╭─ DATASET

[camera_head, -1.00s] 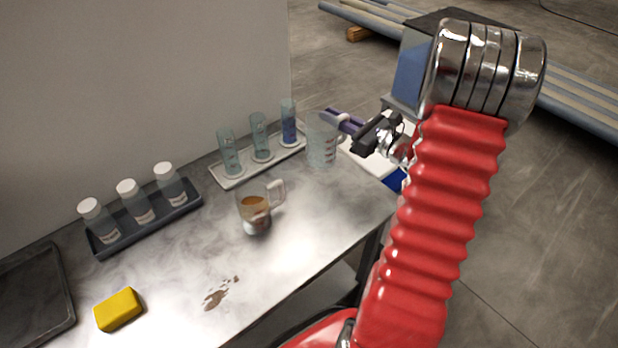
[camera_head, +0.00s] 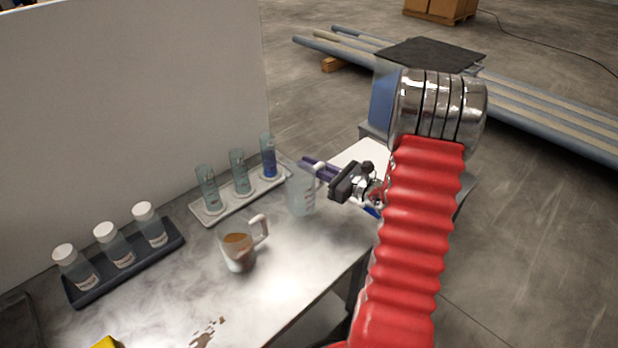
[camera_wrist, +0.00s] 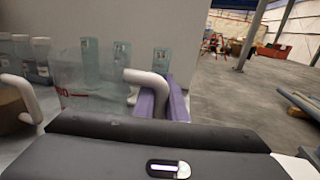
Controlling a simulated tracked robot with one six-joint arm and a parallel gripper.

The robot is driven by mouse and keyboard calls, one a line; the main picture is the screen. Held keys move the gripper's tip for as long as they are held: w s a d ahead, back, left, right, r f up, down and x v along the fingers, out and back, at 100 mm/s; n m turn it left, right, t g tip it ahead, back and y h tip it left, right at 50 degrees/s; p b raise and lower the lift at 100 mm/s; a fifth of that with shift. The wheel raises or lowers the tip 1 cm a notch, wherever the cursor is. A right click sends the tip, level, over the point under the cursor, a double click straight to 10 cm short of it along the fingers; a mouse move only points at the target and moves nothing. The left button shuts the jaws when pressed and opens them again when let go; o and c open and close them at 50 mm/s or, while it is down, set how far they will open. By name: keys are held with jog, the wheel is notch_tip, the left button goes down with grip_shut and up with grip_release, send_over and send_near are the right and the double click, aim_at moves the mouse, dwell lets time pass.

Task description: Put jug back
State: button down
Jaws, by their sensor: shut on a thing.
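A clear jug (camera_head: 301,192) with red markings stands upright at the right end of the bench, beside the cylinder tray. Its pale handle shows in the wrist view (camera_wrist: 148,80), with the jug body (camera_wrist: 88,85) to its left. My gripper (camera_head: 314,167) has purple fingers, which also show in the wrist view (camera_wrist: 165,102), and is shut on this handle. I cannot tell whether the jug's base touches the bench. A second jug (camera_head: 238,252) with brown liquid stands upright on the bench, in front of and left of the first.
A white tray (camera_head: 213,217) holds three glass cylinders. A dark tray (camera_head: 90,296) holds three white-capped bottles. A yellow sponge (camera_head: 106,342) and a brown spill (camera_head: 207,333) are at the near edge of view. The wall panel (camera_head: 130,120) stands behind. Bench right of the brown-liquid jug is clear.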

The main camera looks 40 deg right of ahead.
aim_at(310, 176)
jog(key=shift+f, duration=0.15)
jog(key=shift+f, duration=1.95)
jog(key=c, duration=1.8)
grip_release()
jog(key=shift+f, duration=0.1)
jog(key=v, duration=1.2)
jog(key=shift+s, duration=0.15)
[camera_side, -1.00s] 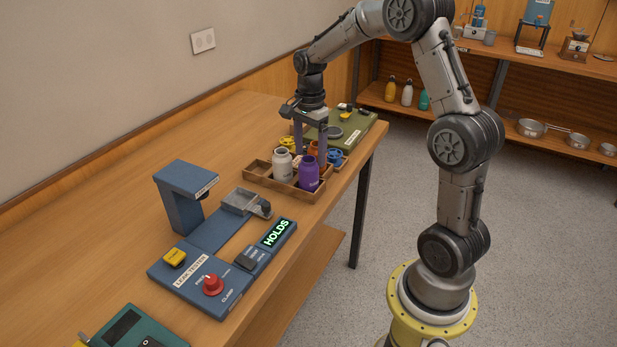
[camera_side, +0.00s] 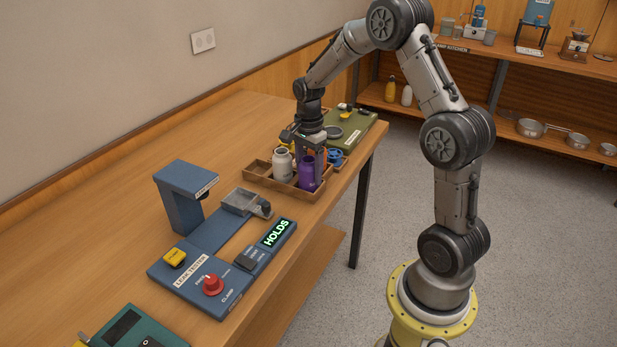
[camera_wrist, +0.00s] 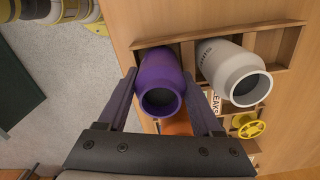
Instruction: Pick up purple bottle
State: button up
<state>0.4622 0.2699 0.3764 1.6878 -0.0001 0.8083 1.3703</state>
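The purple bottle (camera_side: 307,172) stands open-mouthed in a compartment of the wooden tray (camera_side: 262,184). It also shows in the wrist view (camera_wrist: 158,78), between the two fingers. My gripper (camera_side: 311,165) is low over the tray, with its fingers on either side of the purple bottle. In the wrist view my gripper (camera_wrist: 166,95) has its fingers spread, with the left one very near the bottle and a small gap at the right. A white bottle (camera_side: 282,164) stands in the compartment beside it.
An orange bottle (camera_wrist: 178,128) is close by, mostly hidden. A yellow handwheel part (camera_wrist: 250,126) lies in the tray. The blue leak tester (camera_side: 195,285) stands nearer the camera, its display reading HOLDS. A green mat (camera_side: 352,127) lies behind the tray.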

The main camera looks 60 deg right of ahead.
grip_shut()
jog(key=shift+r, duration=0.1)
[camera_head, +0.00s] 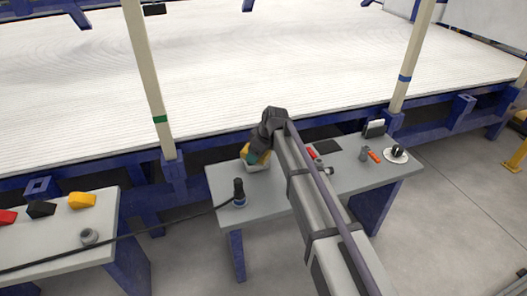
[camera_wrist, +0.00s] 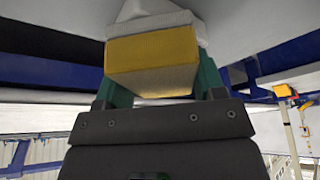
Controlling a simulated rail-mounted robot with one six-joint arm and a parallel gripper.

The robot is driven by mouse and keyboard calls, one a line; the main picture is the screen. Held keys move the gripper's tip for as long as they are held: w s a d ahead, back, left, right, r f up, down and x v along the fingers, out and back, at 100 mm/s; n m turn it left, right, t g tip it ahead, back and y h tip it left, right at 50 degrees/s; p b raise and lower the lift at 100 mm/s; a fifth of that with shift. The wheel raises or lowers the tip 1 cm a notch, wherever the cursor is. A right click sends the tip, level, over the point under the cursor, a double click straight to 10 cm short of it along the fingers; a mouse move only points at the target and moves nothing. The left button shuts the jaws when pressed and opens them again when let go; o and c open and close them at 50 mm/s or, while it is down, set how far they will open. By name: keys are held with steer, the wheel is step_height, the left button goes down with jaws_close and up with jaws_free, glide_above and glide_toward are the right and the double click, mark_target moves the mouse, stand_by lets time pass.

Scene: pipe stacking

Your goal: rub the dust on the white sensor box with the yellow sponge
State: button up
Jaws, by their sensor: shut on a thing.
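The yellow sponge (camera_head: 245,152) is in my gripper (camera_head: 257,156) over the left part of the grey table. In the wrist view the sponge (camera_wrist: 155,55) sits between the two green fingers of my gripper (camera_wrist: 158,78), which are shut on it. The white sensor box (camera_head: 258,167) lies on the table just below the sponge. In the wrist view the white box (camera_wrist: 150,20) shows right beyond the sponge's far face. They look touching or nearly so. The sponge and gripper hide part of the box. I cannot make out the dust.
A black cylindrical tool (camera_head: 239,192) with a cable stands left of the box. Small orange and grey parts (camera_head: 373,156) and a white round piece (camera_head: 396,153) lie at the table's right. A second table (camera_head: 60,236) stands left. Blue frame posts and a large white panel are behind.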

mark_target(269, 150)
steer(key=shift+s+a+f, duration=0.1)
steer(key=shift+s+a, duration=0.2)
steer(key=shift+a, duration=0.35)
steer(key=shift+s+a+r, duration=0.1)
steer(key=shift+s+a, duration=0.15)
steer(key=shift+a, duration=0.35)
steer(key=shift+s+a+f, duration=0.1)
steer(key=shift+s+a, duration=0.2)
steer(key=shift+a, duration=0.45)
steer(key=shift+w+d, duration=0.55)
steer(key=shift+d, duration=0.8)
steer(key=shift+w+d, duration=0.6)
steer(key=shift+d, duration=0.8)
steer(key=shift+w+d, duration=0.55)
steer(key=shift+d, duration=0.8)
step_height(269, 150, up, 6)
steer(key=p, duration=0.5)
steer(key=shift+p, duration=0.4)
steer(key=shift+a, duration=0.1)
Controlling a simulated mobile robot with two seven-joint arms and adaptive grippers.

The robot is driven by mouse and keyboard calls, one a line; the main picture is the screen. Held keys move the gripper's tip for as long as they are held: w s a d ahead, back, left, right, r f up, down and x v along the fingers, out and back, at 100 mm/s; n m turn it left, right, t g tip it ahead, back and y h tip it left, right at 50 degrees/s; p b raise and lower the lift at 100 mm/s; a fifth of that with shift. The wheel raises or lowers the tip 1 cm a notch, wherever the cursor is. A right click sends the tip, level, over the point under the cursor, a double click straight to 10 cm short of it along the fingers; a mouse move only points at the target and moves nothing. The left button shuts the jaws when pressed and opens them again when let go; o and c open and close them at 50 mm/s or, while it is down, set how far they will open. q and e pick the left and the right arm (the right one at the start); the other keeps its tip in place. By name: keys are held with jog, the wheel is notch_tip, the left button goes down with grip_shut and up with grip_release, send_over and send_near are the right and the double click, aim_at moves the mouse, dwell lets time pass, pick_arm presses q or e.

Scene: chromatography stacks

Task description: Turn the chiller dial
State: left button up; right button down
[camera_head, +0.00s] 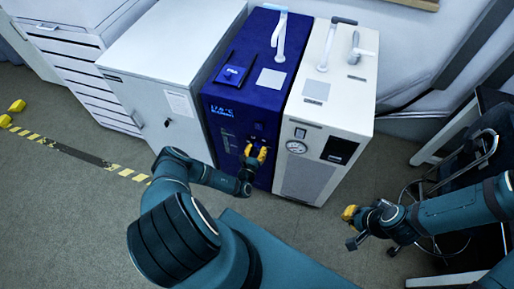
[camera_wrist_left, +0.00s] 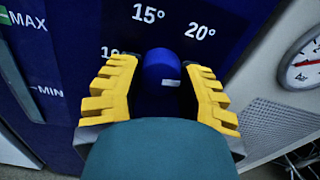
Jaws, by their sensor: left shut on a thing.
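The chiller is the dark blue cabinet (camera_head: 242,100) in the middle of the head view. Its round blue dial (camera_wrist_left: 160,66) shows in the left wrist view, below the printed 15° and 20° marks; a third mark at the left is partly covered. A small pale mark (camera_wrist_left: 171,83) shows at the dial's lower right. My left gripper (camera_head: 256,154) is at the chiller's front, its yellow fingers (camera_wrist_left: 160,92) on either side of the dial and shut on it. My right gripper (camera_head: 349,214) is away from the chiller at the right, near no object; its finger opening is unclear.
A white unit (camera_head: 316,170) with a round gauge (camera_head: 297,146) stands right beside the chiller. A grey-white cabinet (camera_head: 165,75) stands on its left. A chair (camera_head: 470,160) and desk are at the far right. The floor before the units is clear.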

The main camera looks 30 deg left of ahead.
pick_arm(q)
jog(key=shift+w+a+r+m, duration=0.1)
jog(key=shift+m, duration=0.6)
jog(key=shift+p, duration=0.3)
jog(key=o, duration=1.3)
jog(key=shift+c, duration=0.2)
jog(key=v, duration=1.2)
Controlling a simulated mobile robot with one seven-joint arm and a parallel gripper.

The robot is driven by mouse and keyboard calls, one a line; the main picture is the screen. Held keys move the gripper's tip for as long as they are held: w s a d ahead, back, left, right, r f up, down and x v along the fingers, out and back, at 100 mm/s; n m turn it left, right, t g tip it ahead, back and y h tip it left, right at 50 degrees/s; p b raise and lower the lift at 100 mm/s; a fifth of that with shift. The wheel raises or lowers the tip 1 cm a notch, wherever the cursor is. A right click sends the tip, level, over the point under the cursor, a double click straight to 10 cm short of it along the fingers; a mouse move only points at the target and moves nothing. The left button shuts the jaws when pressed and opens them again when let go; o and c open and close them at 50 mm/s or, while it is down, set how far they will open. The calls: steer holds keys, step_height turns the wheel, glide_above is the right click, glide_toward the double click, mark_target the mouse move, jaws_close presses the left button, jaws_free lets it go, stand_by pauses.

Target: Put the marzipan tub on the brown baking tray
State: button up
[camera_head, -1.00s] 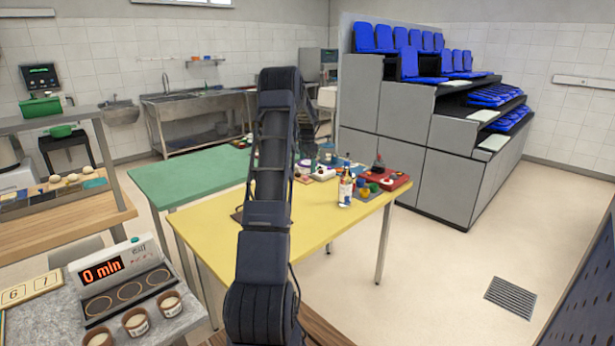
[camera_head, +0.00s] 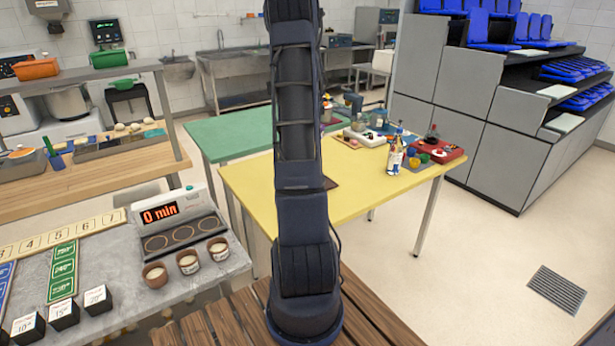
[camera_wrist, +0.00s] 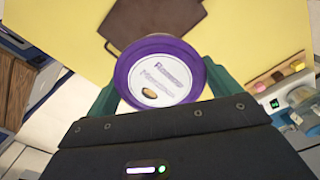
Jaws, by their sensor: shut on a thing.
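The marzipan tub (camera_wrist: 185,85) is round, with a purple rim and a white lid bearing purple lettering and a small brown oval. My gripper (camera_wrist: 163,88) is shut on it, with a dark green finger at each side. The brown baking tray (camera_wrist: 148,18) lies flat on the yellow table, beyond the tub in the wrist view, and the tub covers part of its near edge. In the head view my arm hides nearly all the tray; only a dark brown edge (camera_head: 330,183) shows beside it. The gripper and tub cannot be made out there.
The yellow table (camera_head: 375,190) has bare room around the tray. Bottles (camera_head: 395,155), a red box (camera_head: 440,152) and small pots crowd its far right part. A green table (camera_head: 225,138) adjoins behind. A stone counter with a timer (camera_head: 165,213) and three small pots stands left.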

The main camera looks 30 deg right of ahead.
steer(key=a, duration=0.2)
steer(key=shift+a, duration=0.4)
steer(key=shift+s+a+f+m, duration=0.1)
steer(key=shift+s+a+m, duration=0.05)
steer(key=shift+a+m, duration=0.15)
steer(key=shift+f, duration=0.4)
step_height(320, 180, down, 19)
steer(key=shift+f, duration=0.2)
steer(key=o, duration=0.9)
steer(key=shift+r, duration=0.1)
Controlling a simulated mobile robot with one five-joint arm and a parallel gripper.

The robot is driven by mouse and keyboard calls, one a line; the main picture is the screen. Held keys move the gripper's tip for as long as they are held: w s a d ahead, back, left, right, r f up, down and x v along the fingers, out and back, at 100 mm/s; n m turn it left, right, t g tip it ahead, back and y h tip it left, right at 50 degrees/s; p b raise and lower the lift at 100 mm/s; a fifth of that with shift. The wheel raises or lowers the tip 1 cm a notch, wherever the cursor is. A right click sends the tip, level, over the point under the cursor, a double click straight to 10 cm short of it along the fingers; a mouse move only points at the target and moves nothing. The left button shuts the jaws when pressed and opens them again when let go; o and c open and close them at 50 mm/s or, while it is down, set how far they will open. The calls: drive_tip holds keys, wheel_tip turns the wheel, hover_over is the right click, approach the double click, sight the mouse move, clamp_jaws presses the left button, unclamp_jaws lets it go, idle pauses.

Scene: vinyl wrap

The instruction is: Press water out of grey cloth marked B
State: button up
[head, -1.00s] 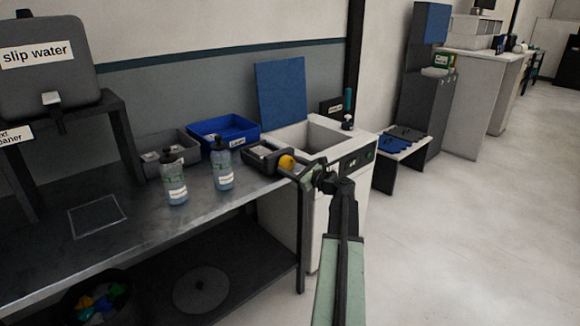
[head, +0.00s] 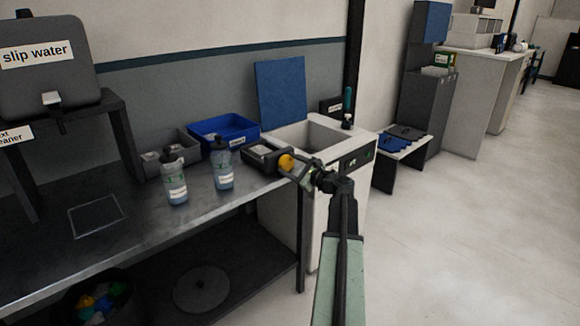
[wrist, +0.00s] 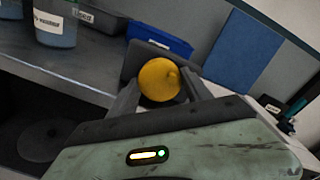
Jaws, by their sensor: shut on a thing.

╰─

» **WHAT THE TASK REQUIRES**: Begin at the first line of the material and copy each line exactly through the one containing "Controlling a simulated tracked". Omit pictures.

» **ANSWER TO THIS PROBLEM**:
[camera_head, -1.00s] 
[camera_head, +0.00s] 
[camera_wrist, +0.00s] 
Controlling a simulated tracked robot with one six-joint arm and a parallel gripper.

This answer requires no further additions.